Oddly enough, the two-piece swimsuit—which usually consisted of a structured halter top and modest bottom that covered the navel, hips, and derrière—arrived with much less fanfare than the bikini. By the early '40s, film stars including Ava Gardner, Rita Hayworth, and Lana Turner were all wearing the two-piece, and it was seen frequently on American beaches. Why were the inches of skin above the bellybutton so much less controversial than those below it? Hollywood's Hays production codes allowed two-piece gowns but prohibited navels on-screen. That meant the rib cage earned a ho-hum reputation, but the bellybutton was uncharted territory.
In the 1940s—as Kelly Killoren Bensimon details in The Bikini Book—attractive women were known as "bombshells," and anything intense was "atomic." So, when two Frenchmen independently designed skimpy alternatives to the two-piece in the summer of 1946, both suits got nuclear nicknames. The first designer, Jacques Heim, created a tiny suit called the atome. The second, Louis Reard, introduced his design on July 5, four days after the United States had begun atomic testing in the Bikini Atoll. In a rather bold marketing ploy, Reard named his creation le bikini, implying it was as momentous an invention as the new bomb.
Thanks to its provocative name and cut, the bikini made international headlines. Photos of Micheline Bernardini, the stripper Reard had enlisted to model it, circulated across the globe. But in the United States, women—including actresses in movies like 1947's My Favorite Brunette and the model on this 1948 cover of Life magazine—stuck with the traditional two-piece.
In 1950, Time interviewed American swimsuit mogul Fred Cole and reported that he had "little but scorn for France's famed Bikini bathing suits," because they were designed for diminutive Gallic women. "French girls have short legs," he explained to Time. "Swimsuits have to be hiked up at the sides to make their legs look longer."
Brigitte Bardot's legs, at least, didn't need the help. This photo was taken at the Cannes Film Festival in 1953, just as the bikini was becoming de rigueur on the French Riviera. Even so, it remained off-limits in the States, where it was seen as a suspect garment favored by licentious Mediterranean types. A few years ago, Sports Illustrated dug up a 1957 issue of Modern Girl that declared: "It is hardly necessary to waste words over the so-called bikini since it is inconceivable that any girl with tact and decency would ever wear such a thing."

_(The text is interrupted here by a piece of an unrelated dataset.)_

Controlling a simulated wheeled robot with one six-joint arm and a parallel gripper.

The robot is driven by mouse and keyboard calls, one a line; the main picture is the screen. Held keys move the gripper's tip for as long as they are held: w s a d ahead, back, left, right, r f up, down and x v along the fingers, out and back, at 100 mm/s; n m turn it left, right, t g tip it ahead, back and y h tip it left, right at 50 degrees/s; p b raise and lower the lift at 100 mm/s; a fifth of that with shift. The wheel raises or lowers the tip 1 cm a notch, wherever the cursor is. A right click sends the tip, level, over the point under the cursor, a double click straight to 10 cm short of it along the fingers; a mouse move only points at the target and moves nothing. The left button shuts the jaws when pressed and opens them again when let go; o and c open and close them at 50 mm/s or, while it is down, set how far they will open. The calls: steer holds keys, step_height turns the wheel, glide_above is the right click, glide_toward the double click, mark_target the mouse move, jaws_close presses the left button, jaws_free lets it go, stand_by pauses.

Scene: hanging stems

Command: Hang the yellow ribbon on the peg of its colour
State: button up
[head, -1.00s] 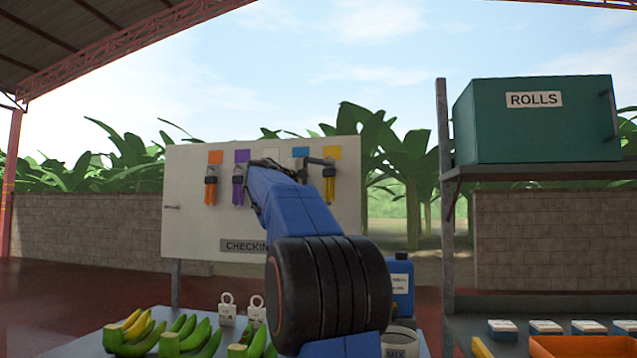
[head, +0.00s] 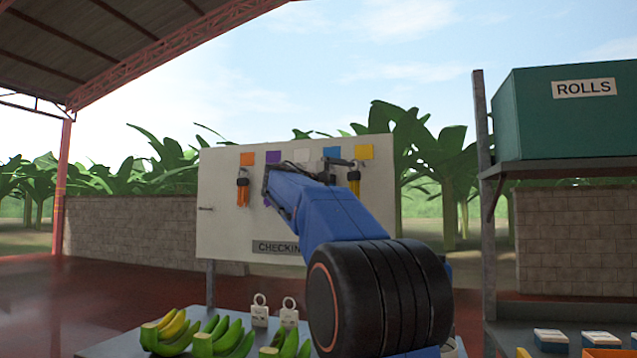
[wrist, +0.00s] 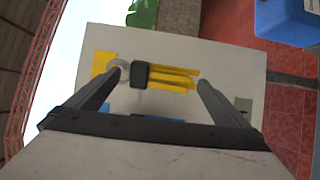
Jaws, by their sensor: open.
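The yellow ribbon (head: 354,182) hangs below the yellow square (head: 364,152) on the white board (head: 225,215), with a dark clip at its top. In the wrist view the ribbon (wrist: 172,77) has a pale ring at its top end, beside the yellow square (wrist: 102,63). The peg itself is hard to make out behind the ring. My gripper (wrist: 162,76) is open, its fingers apart on either side of the ribbon's length, with no visible grip on it. In the head view my arm hides most of the gripper.
An orange ribbon (head: 242,190) hangs under the orange square. A purple ribbon is mostly hidden by my arm. Green bananas (head: 220,338) and two white tags (head: 260,312) are on the table below. A shelf with a green ROLLS box (head: 565,115) stands at the right.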

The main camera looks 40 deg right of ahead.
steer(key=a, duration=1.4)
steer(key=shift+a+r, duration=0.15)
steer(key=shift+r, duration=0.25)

Just three summers later, though, the bikini had established a beachhead on these shores. This was in large part because of the increasing popularity of the private pool, which gave women a secluded place to test out the new look. A Neiman Marcus buyer classified the bikini as "a big thing" for 1960. Brian Hyland also had a hit that year with the song "Itsy Bitsy, Teenie Weenie, Yellow Polka Dot Bikini," which takes on new meaning when you realize the swimsuit was still catching on at the time. No wonder the song's protagonist was "afraid to come out of the water."
The bikini soon became ubiquitous. In 1965, a woman told Time it was "almost square" not to wear a bikini—which, given the outlet, suggests she was right. In 1967 the magazine wrote that "65% of the young set had already gone over." The Sports Illustrated swimsuit issue debuted in 1964—with a white bikini on the cover. And the swimsuit's increasing popularity was reinforced by its appearance in contemporary movies like Annette Funicello's How To Stuff a Wild Bikini and Raquel Welch's One Million Years B.C. One of the bikini's earliest and most memorable film roles came in the 1962 Bond film Dr. No. (A journalist who saw an advance screening reported, "Actress Ursula Andress fills a wet bikini as if she were going downwind behind twin spinnakers.")
The bikini certainly complemented the va-va-voomery of Raquel Welch and her peers, who tended to be busty and a little soft in the middle. (In early bikini shots, stomachs are often evidently sucked in.) But the 1970s saw the rise of models like Cheryl Tiegs, who possessed the athletic figure that, for the most part, remains in vogue today. The advent of this lean ideal led many women to wonder: Who, exactly, should wear the bikini? In the 1960s, Emily Post decreed, "It is for perfect figures only, and for the very young." Since then, though, a number of swimwear designers (most notably Malia Mills) have encouraged women of all ages and body types to take up the style.
Bensimon's lively Bikini Book splits the difference on this question. In one Q&A, the author asks venerated swimwear designer Norma Kamali who shouldn't wear the bikini. She responds, "Anyone with a tummy." Eighty-odd pages later, though, professional beach volleyballer Gabrielle Reece (who competes in a bikini) declares that "confidence" alone can make the abbreviated swimsuit sexy. Easy for her to say.
Today, you have to wonder whether the thong bikini—which first appeared in Brazil in the 1970s but has since made scant inroads here—will ever become common on American beaches. Never, you say? It's a suspect garment favored by licentious Latin types? Exactly what Americans used to think about the bikini.
Whether or not the thong ever makes it out of the lingerie drawer, though, the bikini is here to stay. Still, like most sexagenarians, it's gotten a bit tame: It still has the power to titillate, but it's lost the power to shock.